▶ **WHAT TO WORK ON**
Consider the records below. How many of their lines include the word "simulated"? State the number and nothing else.

Dataset records
:::

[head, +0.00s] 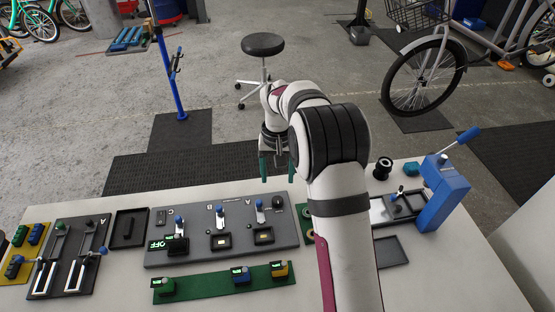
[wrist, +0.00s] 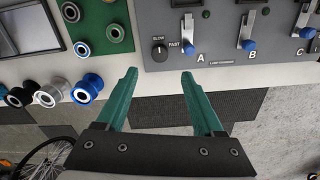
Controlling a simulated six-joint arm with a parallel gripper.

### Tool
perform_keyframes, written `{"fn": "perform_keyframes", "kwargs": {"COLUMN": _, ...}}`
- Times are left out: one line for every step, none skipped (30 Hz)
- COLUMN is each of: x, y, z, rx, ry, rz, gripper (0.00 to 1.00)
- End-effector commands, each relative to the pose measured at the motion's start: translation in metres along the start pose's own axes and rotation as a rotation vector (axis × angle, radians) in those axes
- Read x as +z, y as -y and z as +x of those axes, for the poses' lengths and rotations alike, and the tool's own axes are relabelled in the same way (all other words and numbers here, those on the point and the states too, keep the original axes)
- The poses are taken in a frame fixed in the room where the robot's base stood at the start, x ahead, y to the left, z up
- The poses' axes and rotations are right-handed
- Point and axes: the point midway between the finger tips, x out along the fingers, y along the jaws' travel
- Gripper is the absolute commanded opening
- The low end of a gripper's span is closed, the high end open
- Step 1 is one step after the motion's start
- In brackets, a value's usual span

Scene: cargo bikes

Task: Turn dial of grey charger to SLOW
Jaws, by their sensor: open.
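The grey charger panel (head: 220,240) lies on the table, with blue-tipped levers marked A, B and C in the wrist view. Its dial (wrist: 159,52) is a small black knob near the end beside lever A, with SLOW printed above it and FAST to its upper right. The dial shows as a dark round shape in the head view (head: 280,202). My gripper (wrist: 159,74) has two green fingers, open and empty, with the tips just short of the dial on either side. It also shows in the head view (head: 277,167), beyond the panel.
The lever (wrist: 188,45) of A is close to the right fingertip. A blue lever box (head: 443,195) stands at the table's right.

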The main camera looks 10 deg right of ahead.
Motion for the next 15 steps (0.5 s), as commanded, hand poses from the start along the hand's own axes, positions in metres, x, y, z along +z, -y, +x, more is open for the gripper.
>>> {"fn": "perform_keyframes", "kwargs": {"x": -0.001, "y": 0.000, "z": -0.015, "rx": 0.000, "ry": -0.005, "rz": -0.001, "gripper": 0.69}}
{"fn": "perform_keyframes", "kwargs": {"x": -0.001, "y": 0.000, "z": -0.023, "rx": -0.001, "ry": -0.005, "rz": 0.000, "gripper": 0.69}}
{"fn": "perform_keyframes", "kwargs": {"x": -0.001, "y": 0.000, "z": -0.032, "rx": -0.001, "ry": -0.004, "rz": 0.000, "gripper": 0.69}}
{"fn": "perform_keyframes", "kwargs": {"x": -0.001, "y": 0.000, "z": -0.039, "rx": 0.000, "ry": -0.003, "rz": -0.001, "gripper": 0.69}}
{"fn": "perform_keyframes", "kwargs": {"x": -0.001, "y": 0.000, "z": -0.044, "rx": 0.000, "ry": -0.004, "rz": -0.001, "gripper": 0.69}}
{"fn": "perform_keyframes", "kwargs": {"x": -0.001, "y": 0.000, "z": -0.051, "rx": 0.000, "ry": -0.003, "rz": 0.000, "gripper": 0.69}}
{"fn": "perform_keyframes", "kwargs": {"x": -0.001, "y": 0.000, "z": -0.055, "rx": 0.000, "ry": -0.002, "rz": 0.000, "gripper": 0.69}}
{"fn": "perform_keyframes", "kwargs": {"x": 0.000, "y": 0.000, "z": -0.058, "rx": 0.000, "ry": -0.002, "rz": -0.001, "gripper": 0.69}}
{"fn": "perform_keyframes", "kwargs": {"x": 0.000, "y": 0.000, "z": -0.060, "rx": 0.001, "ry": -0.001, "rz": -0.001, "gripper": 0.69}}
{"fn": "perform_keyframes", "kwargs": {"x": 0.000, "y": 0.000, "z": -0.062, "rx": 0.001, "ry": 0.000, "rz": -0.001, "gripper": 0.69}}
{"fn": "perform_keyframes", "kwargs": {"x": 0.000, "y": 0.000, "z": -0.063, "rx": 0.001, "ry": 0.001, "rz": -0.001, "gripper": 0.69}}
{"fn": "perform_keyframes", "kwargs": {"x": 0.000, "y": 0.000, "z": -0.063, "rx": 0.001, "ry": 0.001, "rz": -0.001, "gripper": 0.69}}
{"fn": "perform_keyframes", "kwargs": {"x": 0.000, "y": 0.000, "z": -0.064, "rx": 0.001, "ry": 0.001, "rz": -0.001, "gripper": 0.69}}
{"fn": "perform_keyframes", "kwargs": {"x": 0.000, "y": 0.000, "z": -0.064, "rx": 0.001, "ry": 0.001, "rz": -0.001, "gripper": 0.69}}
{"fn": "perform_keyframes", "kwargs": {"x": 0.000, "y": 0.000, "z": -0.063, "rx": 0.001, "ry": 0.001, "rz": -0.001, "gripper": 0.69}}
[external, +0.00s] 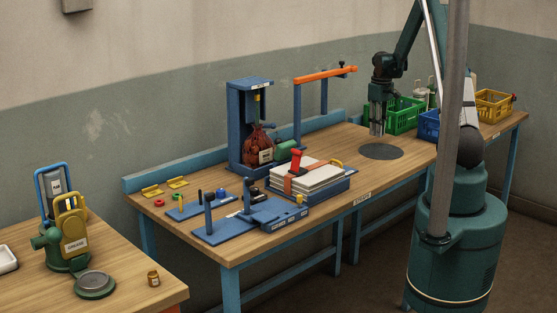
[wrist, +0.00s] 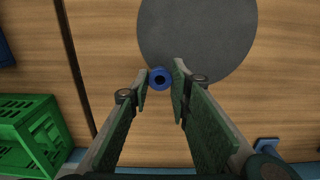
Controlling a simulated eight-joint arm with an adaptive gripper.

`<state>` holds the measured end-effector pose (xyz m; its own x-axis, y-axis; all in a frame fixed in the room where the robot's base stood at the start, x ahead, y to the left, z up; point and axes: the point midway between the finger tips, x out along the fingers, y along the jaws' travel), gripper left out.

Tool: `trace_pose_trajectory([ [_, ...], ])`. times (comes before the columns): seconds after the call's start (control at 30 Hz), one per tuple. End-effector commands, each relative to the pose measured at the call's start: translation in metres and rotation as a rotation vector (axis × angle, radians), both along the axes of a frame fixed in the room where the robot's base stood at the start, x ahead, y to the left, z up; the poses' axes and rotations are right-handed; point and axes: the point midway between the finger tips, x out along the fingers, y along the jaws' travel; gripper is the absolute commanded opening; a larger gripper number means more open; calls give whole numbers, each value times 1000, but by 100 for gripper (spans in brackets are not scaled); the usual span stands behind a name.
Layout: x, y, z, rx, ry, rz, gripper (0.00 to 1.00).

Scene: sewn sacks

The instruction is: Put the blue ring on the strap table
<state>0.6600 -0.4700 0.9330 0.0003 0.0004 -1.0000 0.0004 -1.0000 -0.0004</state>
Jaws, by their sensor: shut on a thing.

:::

▶ **OUTPUT OF THE EXERCISE**
2